This is another occasional article in my crusade to put venal corporate America and its pawn, corrupted, captive government, in their well deserved slime light, one that can't be missed by anyone who is observant and not fooled. Nevertheless, this article may shed some further slime light.
The industry evolved from the public's and various organizations' and enterprises' needs to be protected at a cost less than being unprotected from the risks that might occur from various mishaps such as those associated with property damage, death, automobile accidents, health care; etc. The earliest instances of transferring or distributing risk date back 5,000 years to Chinese and Babylonian traders. In the U.S. today the industry is a booming trillion dollar annual business comprising over 6,000 companies and employing over two and one-half million people.
There are nearly 30 different kinds of insurance offered by the industry. There are even "back-up" reinsurance companies to insure the up-front insurance companies. No company offers all of the different kinds of insurance. Most insurance companies specialize in only one or a few of the different kinds.
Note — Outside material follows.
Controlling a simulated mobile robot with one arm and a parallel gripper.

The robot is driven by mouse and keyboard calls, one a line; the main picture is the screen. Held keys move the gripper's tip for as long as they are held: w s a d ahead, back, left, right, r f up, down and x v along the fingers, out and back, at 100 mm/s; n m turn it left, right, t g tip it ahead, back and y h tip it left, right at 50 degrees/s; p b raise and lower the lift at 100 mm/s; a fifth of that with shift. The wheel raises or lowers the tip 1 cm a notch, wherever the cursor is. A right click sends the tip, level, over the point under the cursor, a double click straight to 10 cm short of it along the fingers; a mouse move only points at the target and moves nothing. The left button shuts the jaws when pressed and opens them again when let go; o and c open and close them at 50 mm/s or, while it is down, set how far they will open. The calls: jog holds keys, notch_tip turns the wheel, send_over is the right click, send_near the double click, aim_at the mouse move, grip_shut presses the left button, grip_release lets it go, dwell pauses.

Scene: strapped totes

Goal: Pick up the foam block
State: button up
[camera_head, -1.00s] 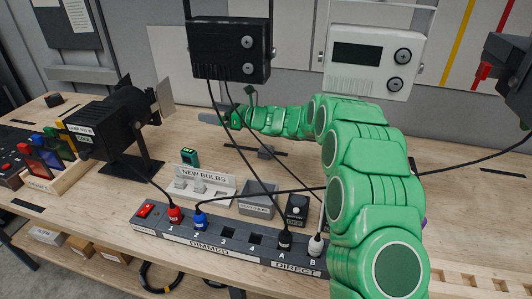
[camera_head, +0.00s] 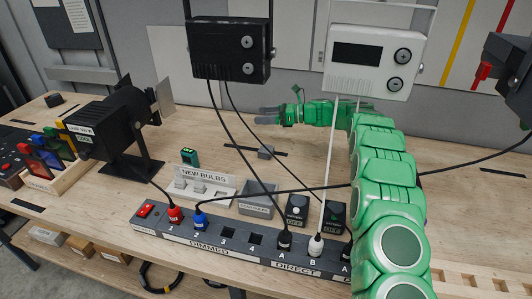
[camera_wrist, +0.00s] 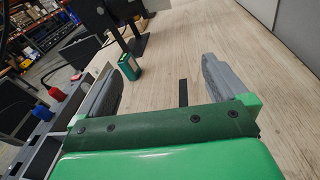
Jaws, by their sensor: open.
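My gripper (camera_head: 265,116) is open, above the bench and beyond the grey block in the head view. In the wrist view my gripper's two grey fingers (camera_wrist: 160,68) stand wide apart with nothing between them but bench and a black strip (camera_wrist: 183,92). I cannot make out the grey block in the wrist view.
A green device (camera_head: 190,157) stands behind the NEW BULBS rack (camera_head: 204,184); it also shows in the wrist view (camera_wrist: 130,66). A power strip (camera_head: 240,243) with plugged cables runs along the front. Cables hang from the black unit (camera_head: 229,50) and white unit (camera_head: 372,62).

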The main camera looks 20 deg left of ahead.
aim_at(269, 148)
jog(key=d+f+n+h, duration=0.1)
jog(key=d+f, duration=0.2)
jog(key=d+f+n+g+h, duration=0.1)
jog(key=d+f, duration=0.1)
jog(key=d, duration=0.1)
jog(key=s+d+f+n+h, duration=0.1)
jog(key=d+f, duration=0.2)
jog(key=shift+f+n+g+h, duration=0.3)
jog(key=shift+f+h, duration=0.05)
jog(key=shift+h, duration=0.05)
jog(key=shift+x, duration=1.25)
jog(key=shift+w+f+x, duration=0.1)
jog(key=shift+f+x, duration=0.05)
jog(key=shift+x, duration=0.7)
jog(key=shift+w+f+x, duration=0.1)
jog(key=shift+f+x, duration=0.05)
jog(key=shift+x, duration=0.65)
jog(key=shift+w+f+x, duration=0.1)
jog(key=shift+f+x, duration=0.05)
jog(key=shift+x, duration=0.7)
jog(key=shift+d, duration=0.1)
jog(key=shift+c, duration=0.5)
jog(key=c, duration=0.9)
Overview of the Regulators
Because the insurance industry can affect the public in bad ways there are various State and Federal regulatory entities with the purported purpose of implementing and enforcing laws designed to protect the public from wrongdoing by the protectors. Initially, insurance companies were regulated solely by the States where the companies operated, but a US Supreme Court self-reversing decision in the early 19th century led to some Federal laws and implementing regulations such as in cases of price fixing. Not that it mattered though as we shall see.
Capture of the Regulators by the Regulated
There probably isn't any industry operating intra and inter-state in America that has not "captured" their regulators, making them protectors of the regulated and leaving the public unprotected. That is simply the way America's corpocracy operates; namely, Government America's acquiescence to Corporate America. The insurance industry, of course is no exception. Regulators become the protectors of unscrupulous protectors, so to speak.
There are several ways in which the insurance industry has captured State and Federal regulators; by financing political campaigns; by lobbying; by ghost writing lax and loophole regulations; and by skirting accountability or by minimizing fines for malfeasance. These modalities, of course, are not peculiar to the insurance industry.
Greasing Politicians' Palms Campaign donations are simply bribes in disguise since corporations expect returns from their donations. The insurance industry is a major donor, giving in the 2012 election cycle nearly $55 million to parties and candidates.
Lobbying and Ghost Writing. In 2015 the industry spent over $150 million to lobby politicians to favor the industry. This amount triples the financing contributions, which tells us that some candidates who won weren't the most favored ones so lobbying becomes much more important and expensive. A lobbyist's penultimate achievements I should think are being allowed to ghost write favorable regulations and to thwart the passage of unfavorable legislation and ensuing unfavorable implementing regulations.
Revolving Door Public officials with responsibilities for governing the insurance industry leave government and join the industry or vice versa. The revolving door is a proven way to keep influence peddling by the industry moving along and the soaking of the public unabated.
Never Get In Jail and Wrist Slapping Because government, rather than being public controlled, is corporate controlled, that very same government will bend over backwards to be ignorant of or lenient with corporate wrongdoing. The insurance industry, like the other industries, benefits from government's cover. When was the last time you read about an insurance executive going to jail or an insurance company given more than a slap on the wrist for legal wrongdoing?
Three Examples of the Industry's Malfeasance and Government Complicity
I have searched for examples of legal and/or unethical industry malfeasance and government complicity in three of the larger and more familiar sectors; namely, health insurance, auto insurance, and home owners' insurance.
Health Care Insurance The primary interest of the largest health insurance companies, being publicly traded on Wall Street, is to satisfy it and shareholders of huge financial investment firms. America's health is incidental. And, according to the activist group, Americans for Health Care Now, the business practices of these companies "have become the model for the nonprofit insurance companies with which they compete."